▶ _Saved data entries_
* * *
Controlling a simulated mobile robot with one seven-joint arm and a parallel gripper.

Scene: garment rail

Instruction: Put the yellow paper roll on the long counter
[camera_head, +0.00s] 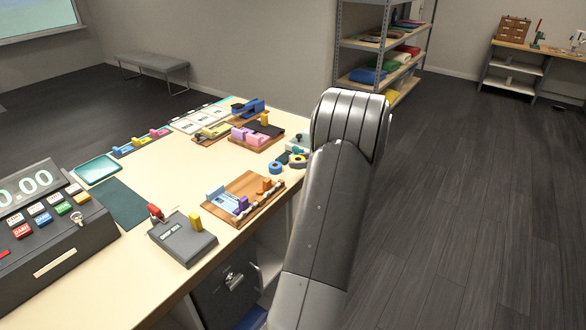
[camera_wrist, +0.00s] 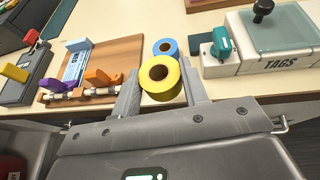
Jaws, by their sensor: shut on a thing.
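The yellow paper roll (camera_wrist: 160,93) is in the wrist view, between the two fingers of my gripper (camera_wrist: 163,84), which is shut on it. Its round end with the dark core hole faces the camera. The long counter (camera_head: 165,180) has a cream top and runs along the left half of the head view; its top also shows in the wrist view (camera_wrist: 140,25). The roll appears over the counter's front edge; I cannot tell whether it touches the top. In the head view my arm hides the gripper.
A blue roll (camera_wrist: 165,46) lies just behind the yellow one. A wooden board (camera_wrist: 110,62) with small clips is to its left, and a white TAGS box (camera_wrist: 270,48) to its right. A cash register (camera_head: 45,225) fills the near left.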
* * *
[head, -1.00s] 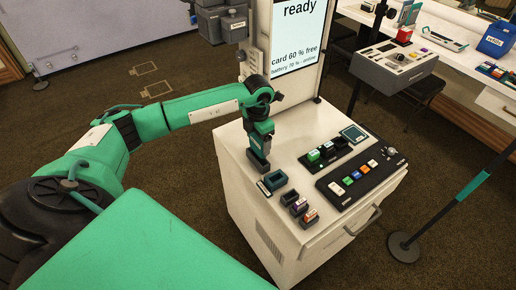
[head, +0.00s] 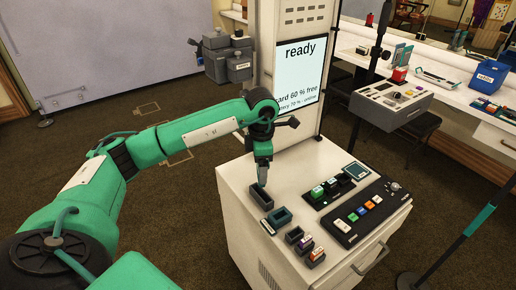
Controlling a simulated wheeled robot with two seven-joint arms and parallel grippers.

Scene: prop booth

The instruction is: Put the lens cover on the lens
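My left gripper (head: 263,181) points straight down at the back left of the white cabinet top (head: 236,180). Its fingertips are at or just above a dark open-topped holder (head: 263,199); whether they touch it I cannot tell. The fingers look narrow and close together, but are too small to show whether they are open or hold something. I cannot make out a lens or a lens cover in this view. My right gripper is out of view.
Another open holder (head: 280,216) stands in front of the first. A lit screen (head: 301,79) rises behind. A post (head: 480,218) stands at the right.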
* * *
▶ _REQUEST_
Copy the listing above exactly, but only from the line with "Controlling a simulated mobile" through the line with "[camera_wrist, +0.00s]", including those two lines and excluding any picture.

▶ _WRITTEN ANSWER_
Controlling a simulated mobile robot with one seven-joint arm and a parallel gripper.

Scene: garment rail

Instruction: Put the yellow paper roll on the long counter
[camera_head, +0.00s] 
[camera_wrist, +0.00s] 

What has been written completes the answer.